# YOUR INSTRUCTIONS
Check every line of the entries that follow, and copy the ones containing "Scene".

Rows about robot tasks:
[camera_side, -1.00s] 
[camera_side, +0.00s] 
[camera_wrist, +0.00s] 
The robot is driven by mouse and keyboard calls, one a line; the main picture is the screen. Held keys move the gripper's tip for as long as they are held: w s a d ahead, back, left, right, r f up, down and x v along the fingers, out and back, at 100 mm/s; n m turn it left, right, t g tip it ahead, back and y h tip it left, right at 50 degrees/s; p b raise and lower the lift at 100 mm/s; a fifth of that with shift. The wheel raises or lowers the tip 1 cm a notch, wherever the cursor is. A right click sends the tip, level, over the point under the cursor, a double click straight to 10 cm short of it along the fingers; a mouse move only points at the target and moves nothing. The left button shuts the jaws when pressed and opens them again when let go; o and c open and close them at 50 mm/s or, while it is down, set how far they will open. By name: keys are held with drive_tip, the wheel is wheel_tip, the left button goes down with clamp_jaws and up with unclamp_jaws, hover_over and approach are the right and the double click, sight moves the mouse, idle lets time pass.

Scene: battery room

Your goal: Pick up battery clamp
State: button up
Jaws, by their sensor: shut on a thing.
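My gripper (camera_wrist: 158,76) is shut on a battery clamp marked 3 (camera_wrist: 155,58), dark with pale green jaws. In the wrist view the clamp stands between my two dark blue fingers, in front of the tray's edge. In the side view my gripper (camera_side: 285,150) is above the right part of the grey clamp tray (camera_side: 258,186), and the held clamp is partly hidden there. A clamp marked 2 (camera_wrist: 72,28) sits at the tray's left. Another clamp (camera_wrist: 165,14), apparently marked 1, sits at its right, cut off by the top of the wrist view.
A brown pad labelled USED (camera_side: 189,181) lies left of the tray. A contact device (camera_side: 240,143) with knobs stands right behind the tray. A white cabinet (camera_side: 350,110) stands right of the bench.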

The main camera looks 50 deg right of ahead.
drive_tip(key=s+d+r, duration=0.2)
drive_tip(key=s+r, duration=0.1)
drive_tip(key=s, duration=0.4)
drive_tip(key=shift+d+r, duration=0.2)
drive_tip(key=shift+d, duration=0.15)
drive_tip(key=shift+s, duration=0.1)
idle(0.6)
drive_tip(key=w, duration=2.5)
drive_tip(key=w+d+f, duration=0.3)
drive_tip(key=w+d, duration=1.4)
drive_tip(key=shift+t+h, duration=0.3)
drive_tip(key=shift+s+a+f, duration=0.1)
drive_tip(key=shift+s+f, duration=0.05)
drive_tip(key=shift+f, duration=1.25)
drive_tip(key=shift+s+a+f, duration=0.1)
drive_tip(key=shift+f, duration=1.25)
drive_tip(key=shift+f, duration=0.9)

---

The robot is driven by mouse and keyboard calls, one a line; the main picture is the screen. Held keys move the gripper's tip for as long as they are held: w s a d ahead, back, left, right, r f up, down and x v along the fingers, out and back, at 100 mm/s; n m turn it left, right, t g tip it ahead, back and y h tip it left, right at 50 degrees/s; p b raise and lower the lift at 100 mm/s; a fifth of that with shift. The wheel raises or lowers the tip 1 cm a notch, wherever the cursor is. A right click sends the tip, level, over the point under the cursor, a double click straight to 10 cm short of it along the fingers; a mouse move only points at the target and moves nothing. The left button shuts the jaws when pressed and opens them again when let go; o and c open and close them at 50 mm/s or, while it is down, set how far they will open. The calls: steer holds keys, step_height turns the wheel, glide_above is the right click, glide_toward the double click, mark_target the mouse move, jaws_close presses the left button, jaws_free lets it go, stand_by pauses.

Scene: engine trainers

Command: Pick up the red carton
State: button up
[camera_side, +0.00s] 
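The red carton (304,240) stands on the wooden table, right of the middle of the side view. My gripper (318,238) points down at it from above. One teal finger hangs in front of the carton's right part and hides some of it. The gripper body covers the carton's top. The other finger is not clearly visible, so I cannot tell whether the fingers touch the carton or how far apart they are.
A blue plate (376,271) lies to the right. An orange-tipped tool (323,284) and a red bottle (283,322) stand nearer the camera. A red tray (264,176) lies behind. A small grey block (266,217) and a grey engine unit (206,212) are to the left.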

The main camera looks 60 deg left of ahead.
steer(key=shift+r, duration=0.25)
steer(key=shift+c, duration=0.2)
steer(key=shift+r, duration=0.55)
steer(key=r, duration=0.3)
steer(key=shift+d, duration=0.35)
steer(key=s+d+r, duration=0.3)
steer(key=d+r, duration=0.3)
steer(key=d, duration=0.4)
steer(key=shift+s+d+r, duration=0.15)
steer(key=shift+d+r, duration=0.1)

# RESULT OF THE TASK
Scene: battery room
Scene: engine trainers

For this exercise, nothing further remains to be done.